Task brief
Look for the line containing "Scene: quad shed" and the line containing "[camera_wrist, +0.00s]"; retype them and all lines between, exactly, and leave out the pictures.

Recorded robot episodes

-----

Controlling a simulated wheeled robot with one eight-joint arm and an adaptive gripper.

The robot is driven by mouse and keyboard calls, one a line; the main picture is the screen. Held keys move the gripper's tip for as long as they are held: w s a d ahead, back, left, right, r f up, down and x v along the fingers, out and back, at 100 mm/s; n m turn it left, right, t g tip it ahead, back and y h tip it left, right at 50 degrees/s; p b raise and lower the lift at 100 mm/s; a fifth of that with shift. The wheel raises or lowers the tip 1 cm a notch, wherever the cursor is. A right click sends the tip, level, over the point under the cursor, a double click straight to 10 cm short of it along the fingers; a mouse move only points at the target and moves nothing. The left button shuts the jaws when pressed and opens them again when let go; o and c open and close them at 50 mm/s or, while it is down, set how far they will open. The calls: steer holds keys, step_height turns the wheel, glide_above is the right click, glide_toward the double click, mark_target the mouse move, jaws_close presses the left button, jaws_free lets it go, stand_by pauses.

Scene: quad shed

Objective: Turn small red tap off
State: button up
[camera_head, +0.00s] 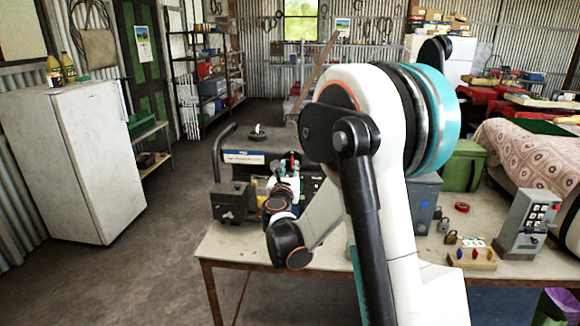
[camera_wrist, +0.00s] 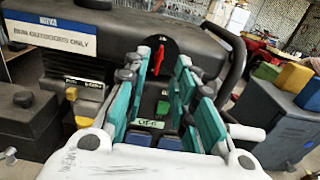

-----

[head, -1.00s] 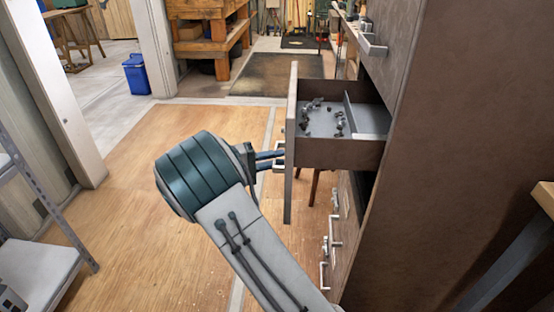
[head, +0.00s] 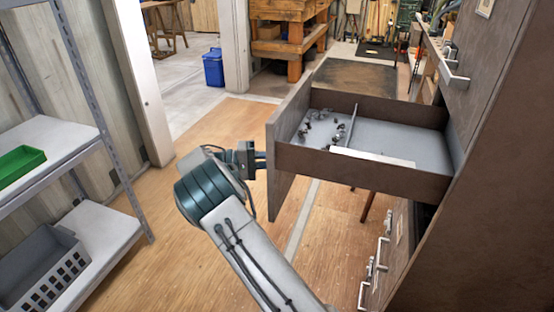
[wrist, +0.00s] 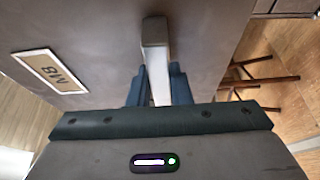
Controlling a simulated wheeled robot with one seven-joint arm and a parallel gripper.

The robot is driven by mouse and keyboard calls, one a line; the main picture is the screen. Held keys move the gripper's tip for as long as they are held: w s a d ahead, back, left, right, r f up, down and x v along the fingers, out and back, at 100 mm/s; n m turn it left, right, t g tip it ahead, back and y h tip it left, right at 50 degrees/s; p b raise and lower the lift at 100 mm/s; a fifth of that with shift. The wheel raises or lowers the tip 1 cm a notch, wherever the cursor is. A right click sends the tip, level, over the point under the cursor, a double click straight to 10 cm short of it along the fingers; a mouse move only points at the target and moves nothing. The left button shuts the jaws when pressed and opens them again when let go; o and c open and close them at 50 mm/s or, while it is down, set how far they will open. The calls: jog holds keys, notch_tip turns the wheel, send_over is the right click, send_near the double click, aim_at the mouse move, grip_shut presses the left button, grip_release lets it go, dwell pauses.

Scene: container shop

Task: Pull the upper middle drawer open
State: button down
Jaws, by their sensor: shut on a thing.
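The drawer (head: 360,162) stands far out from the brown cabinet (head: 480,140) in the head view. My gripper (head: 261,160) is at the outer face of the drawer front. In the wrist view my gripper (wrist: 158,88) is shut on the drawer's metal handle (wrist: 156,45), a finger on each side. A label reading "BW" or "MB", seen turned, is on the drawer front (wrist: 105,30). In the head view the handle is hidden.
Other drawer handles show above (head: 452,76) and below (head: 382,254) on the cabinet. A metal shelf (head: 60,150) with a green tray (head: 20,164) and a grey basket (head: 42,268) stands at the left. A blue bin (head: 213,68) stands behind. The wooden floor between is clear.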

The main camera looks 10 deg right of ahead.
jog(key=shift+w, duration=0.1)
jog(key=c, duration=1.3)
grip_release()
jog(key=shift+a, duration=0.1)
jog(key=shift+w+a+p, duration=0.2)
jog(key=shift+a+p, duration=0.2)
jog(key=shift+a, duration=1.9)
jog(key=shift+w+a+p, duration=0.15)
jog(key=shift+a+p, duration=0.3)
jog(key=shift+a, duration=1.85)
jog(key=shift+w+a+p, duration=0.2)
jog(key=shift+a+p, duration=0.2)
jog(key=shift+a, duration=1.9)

-----

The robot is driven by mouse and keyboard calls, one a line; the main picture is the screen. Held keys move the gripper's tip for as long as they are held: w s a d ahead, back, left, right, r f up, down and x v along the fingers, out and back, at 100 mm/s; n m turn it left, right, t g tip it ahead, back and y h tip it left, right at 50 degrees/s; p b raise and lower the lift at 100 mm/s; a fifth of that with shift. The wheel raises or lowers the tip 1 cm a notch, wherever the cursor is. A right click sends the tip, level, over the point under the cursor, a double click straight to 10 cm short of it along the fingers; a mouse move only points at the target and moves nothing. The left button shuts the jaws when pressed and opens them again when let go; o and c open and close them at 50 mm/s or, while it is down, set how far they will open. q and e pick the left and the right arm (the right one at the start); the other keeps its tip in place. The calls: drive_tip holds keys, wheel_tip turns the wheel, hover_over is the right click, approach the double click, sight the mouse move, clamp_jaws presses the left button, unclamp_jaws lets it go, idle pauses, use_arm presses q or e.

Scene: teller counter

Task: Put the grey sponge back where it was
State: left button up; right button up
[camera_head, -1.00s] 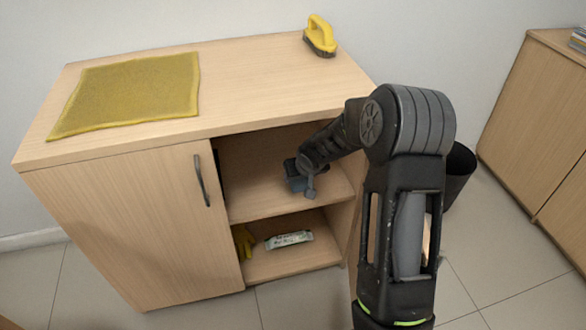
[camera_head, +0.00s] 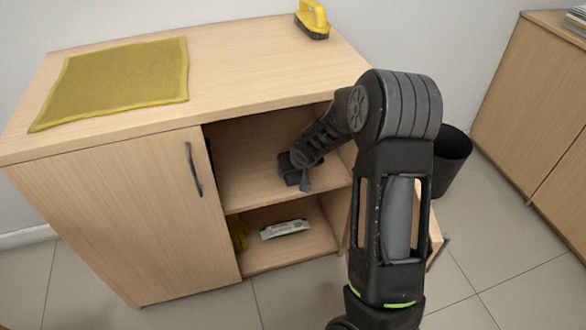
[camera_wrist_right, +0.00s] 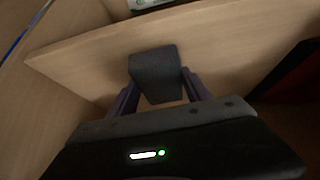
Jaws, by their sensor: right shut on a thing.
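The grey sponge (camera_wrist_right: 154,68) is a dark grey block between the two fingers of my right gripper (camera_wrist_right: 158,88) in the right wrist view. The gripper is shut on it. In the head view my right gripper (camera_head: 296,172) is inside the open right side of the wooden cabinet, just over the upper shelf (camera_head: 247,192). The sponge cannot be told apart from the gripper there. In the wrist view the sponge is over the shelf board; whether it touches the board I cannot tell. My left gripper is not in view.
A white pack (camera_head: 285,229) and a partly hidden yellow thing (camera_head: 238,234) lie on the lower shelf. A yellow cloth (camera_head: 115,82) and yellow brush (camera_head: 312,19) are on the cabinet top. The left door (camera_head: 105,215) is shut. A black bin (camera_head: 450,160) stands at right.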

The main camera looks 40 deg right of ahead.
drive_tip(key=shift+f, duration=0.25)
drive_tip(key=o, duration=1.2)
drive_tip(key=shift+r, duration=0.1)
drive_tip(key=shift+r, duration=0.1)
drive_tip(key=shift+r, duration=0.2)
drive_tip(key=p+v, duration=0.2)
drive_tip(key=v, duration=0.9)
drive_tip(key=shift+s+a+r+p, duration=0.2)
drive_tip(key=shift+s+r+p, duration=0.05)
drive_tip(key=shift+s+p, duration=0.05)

-----

The result
Scene: quad shed

Objective: Turn small red tap off
State: button up
[camera_head, +0.00s] 
[camera_wrist, +0.00s] 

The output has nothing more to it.